== Exercise prompt ==
Copy out all the lines where "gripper" shows up.

== Provided data ==
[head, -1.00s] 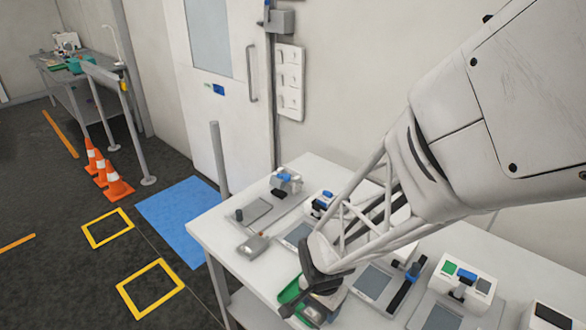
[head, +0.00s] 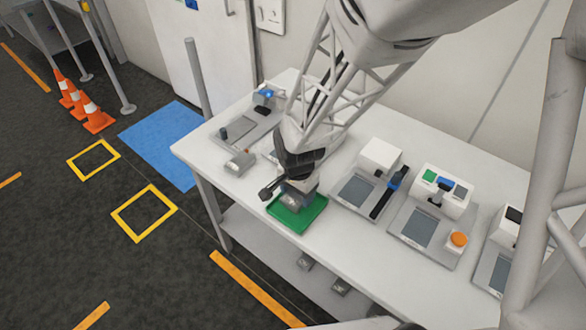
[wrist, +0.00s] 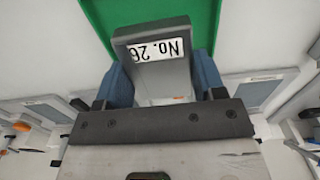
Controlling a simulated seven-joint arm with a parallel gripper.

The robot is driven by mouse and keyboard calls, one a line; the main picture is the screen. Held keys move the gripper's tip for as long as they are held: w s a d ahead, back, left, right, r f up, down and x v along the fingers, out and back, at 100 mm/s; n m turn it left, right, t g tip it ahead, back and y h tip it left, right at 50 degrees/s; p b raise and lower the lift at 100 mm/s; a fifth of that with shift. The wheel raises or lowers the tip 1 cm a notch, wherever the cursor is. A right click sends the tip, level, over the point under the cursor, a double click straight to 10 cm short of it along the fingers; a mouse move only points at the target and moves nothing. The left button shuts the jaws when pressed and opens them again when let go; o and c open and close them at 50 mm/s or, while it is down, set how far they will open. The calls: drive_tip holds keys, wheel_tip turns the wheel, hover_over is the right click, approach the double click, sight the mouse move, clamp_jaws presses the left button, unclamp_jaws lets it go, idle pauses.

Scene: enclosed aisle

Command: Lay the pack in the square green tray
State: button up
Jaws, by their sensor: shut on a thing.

== Result for this task ==
Controlling a simulated seven-joint arm with a parallel gripper.
The robot is driven by mouse and keyboard calls, one a line; the main picture is the screen. Held keys move the gripper's tip for as long as they are held: w s a d ahead, back, left, right, r f up, down and x v along the fingers, out and back, at 100 mm/s; n m turn it left, right, t g tip it ahead, back and y h tip it left, right at 50 degrees/s; p b raise and lower the lift at 100 mm/s; a fifth of that with shift. The wheel raises or lowers the tip 1 cm a notch, wherever the cursor is. A right click sends the tip, level, over the point under the cursor, a double click straight to 10 cm short of it along the fingers; a mouse move only points at the target and moves nothing. The left button shuts the jaws when pressed and opens them again when let go; o and c open and close them at 50 mm/s or, while it is down, set how far they will open. The calls: drive_tip holds keys, wheel_tip turns the wheel, hover_over is the right click, approach the double click, sight the mouse move, clamp_jaws presses the left button, unclamp_jaws lets it go, idle pauses.

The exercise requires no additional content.